Scriptwise, there's little that could be improved. We're dropped almost immediately into the action, and the suspense is maintained through all the twists and turns that follow. Although they don't sound all that striking out of context, "Cestus 3 has been destroyed" and "I grow weary of the chasszzze" have always stuck with me. I wish my life afforded more (or, in the case of "Cestus 3," any) occasions to quote them.

What are we to make of McCoy's somewhat creepy "How well we both know that, eh?" line? (In response to Kirk's saying "Rank hath its privileges.") What twisted abuses of power do McCoy and Bones share in their past?
The script's original ending (restored in James Blish's novelization of this story in Star Trek 2) had a line about how the Metrons intended to destroy the winner of the conflict, rather than the loser, since the winner would represent the greater threat to them. Not sure why this was cut; it's a good line.
Kirk and the Gang: (25 of 10). Both William Shatner and Leonard Nimoy currently suffer from tinnitus due to the close-proximity explosions while filming this episode.

Of course, when he lands, he's almost immediately on the communicator, giving orders.

Beyond the eardrum-shattering effects, Shatner's work in this episode is great, and everyone on the ship sells the scenario (both the chase and ambivalence about it, as well as the watching-events-planetside on the viewscreen) perfectly.

"Doctor, you are a sensualist."
"You bet your pointed ears I am."

Total Points Awarded: 68.25


  1. Another one of my favorites.

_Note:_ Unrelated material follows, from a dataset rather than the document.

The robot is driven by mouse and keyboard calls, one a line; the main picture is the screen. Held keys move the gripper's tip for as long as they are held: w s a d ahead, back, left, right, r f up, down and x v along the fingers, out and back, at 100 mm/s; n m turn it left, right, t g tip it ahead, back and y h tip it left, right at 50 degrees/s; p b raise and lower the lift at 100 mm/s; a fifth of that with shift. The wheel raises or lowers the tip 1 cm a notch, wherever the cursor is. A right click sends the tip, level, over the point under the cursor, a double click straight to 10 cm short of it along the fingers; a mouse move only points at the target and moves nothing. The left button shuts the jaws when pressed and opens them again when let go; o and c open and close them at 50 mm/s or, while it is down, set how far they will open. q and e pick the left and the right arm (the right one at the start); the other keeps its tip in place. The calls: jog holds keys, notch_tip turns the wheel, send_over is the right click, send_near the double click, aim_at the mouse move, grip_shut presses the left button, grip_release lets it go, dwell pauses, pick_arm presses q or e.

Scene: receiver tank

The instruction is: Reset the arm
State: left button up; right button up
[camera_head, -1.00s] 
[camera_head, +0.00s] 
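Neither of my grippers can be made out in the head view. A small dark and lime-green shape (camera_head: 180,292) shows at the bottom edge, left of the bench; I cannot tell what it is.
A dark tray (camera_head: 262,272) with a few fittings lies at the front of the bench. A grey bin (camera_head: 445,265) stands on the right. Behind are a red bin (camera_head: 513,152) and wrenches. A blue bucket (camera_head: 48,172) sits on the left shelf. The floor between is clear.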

I am at a loss as to why the Gorn weren't used again until the mirror universe episode of Enterprise. There were a few alien races I always wanted to see again and the Gorn and Tholians were at the top of the list.

    This might be Kirk's most epic fight. He's come close once or twice (Kruge and Khan come to mind) but I don't think his one-on-one with the Gorn has ever been surpassed. Great work.

    Not only was the Gorn Mego figure dressed as a Klingon, its head was the same used for the Lizard, just painted a different color. I felt ripped off back then. Wish I still had it. A MOC figure goes for quite a bit these days.

    PS I was in L.A. in 97 and I can't for the life of me figure out why we didn't go to Vasquez Rocks. Epic fail on our part.

    1. If you count TAS, the Gorn (or a least one of them) did make an on-screen appearance in the episode "Time Trap." Unfortionately I don't think he had any dialogue. It would have been cool to hear Ted Cassidy's raspy "Gorn voice" again. I can't agree more that this was one of Kirk's most epic fights, and probably a Top 5 episode of TOS overall. Just brilliant!

    2. Visiting Vasquez Rocks is high on my list. And I agree - shame they never returned to the Gorn. (Then or now.)

    3. Given how prominently the Gorn figure into the pop-cultural awareness, it really IS surprising that Trek has never gone back to that well (Enterprise and TAS excepted). Ah, well; maybe someday.

    4. Neither here, there, nor anywhere, but I just had a flash of a turtlenecked Gorn in a blazer singing "Not to Touch the Earth" from the Doors' classic "Celebration of the Lizard." It'd have made (perhaps still would) a fun video-aside at the MTV Movie Awards, or something.

      (The joke could be: the Gorn only sings songs that reference reptiles. Or by Tom Waits, whom he THINKS is a reptile.)

    5. The idea of a Gorn singing Doors songs cracks me up.

      "Mother...? I want to..."

    6. a) I forgot about this Gorn/ Doors joke and just laughed anew.

      b) I saw that "Both Shatner and Nimoy currently suffer from tinnitus," line up there in the post, and it saddened me. Nimoy was still present tense at that time. As were others, of course. Doesn't feel all that long since I did these posts. Things change. Climb the steps, Jim. Climb the steps to Mt. Seleya.